Don't expect Microsoft Corp. to slink off into a corner, licking its wounds now that U.S. District Judge Thomas Penfield Jackson has ruled that the company violated federal antitrust laws.
The Redmond, Wash.-based company, with its $21 billion in annual revenue and $22 billion in cash, continues to possess enormous financial and technological resources, industry experts said yesterday.
In short, the courts won't squelch innovation at Microsoft's sprawling 26-acre campus.
Indeed, Microsoft has a number of product development and service initiatives under way in a quest to diversify well beyond its operating system for personal computers, which dominates the PC market, and its Internet Explorer browser.
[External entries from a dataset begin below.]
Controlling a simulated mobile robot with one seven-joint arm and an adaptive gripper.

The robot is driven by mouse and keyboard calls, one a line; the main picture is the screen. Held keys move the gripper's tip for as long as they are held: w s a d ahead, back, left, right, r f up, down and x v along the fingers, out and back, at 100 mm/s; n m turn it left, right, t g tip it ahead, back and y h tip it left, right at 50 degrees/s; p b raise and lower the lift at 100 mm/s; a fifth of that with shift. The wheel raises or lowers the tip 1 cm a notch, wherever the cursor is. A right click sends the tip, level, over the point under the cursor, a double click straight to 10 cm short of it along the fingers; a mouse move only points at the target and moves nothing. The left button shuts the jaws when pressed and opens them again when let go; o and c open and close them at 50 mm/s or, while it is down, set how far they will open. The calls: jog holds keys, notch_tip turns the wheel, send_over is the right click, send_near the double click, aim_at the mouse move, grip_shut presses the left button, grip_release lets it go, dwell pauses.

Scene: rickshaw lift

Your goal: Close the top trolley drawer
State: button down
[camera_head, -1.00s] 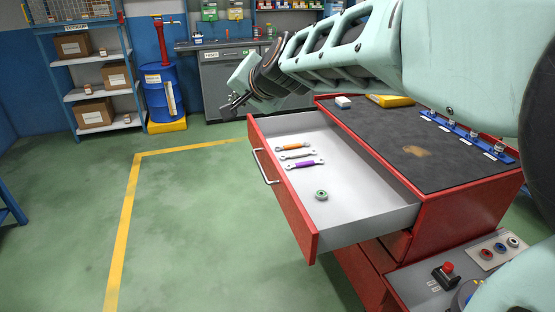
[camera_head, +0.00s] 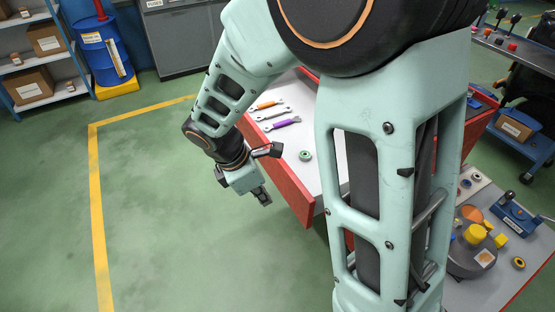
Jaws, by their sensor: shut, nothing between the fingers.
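The top drawer of the red trolley stands open, its red front (camera_head: 288,190) facing left and its pale inside (camera_head: 322,150) partly in view. Wrenches with orange (camera_head: 266,104) and purple (camera_head: 284,123) parts and a green ring (camera_head: 305,156) lie in it. My arm hides the drawer's handle, most of the trolley top and much of the drawer.
A grey side shelf (camera_head: 520,262) with several small parts is at lower right. A blue cart (camera_head: 520,140) stands at the right. A blue drum (camera_head: 106,50) and shelving (camera_head: 40,60) stand at the back left. Green floor (camera_head: 170,220) left of the drawer is clear.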

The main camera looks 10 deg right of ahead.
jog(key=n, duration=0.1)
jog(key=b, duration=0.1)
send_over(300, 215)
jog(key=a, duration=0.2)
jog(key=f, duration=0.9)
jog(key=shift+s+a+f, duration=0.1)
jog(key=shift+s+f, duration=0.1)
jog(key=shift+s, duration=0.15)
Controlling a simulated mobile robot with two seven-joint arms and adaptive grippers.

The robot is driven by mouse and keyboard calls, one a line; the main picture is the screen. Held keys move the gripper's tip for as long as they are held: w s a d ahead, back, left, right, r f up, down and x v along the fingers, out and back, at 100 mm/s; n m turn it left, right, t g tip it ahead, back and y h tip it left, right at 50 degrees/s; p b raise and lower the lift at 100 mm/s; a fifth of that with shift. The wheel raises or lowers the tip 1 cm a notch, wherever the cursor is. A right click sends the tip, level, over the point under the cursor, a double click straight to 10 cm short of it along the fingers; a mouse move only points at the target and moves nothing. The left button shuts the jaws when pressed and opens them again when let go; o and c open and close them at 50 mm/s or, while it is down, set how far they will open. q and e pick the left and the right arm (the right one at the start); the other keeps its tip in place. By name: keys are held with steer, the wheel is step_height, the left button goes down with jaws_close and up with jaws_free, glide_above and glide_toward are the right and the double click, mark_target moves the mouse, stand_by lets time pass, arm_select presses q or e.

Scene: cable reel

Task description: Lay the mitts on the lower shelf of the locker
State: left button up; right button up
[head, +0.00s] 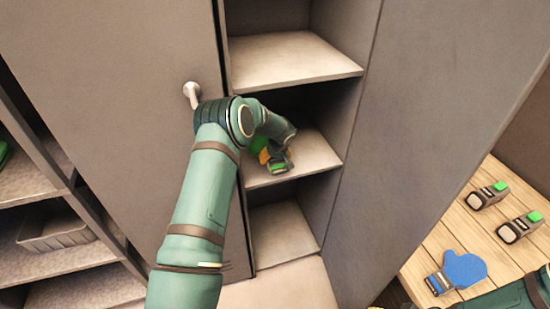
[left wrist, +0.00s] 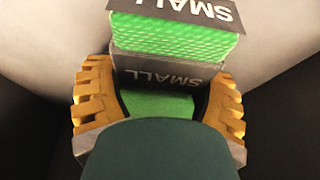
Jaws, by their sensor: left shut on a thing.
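The open locker bay has an upper shelf (head: 290,58), a shelf below it (head: 318,155) and a floor level (head: 280,235). My left gripper (head: 277,158) is inside the bay, low over the middle one of these levels. In the left wrist view its yellow fingers (left wrist: 160,105) are shut on a green mitt (left wrist: 160,106) with a dark cuff marked SMALL. More green cloth and a second SMALL band (left wrist: 175,15) show beyond; I cannot tell whether that is a second mitt. A blue mitt (head: 466,270) with a dark cuff lies on the wooden table.
Open shelves with a grey bin (head: 55,232) are at far left. Two boxy items with green tops (head: 487,195) (head: 520,227) stand on the table (head: 425,262). My right arm shows at bottom right.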

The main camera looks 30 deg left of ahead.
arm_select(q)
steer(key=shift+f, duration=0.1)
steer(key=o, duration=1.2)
The close marketing ties between those two products got the company into antitrust trouble with the U.S. Justice Department in the first place.
"This is a company that is working very hard to diversify away from the browser market," said Patrick Dorsey, director for analysis at Chicago-based Morningstar.com, an investments rating service. "They have come to the realization that they cannot be so heavily tied to that in the future."
While the Justice Department's antitrust case against Microsoft is in some ways responsible for the company moving aggressively to develop new strategies for revenue, the force that really seems to have kicked Microsoft into action is the exploding popularity of the Internet and the competition it's creating, industry experts said.
Microsoft, they added, has come late to these opportunities and those that the wireless phone market have opened up. Now, it's catch-up time no matter what the courts decide.
Company Chairman Bill Gates has sounded the rallying cry -- once "a PC on every desktop" -- changing it to the mantra, "Give people the power to do anything they want, anywhere they want, and on any device."
He wants the company to create software that can run devices far afield from PCs -- grocery scanners, milk purity analyzers, gas pumps, traffic signals -- as outlined in a Gates manifesto, "The Era Ahead."
Such "embedded" software might not sound glamorous, but it could yield big profits, analysts pointed out.
Still, industry experts said if Gates hopes to keep Microsoft a commanding force in the global economy, it will have to move nimbly to structure the company around the dizzying array of opportunities the Internet is offering. Not to mention warding off a host of competitors biting at Microsoft's feet.
"The power structure is shifting rapidly away from PCs and other hardware to Internet services," said Rob Enderle, an analyst at Giga Information Group in Cambridge, Mass. "The market is moving extremely aggressively. The danger for Microsoft is that rather than being a key driver of technology and where it's going, they end up standing by and are impacted by it."
John Robb, director of Internet consulting company Gomez Advisors Inc. in Lincoln, Mass., believes that Microsoft has outlined a potentially successful strategy for remaining competitive in the future.
This includes the launch of its new Windows 2000 operating system geared to the business market, and eight Web-based businesses the company believes could be profitable.
'The whole antitrust issue has been overblown," said Robb. "They have a lineup of next-generation products that look like real winners."
Among the new business initiatives Microsoft is staking out: video gaming software, electronic billing and payment services, advertiser-sponsored online buying guides, European cable television and cordless telephones, to name a few.
Analysts said three Microsoft initiatives in particular could dramatically reshape the company before the courtroom drama is played out, and help end its dependency on Internet Explorer and its operating systems.
These include Microsoft's plans to roll out a home video gaming console to compete with Sega's Dreamcast and Sony's PlayStation. Code-named X-Box, the device is expected out on the market by next year and would establish Microsoft's presence in an industry that generates $7 billion a year in sales.
Analysts also are intrigued by Microsoft's expected foray into the wireless personal computer-telephone market with the release soon of a $199 Microsoft pocket PC telephone.
The hand-size device will connect wirelessly to a PC for managing e-mail messages, an electronic address book and other features and is aimed at snaring a share of the growing market for handheld "smart appliances."
Dorsey said another business strategy that has been overlooked in the United States has been Microsoft's efforts to take stakes in European-based cable companies. If successful, the strategy could lead to Microsoft acting as a leading household portal to the Internet in Europe -- far from the prying eyes of Justice Department lawyers.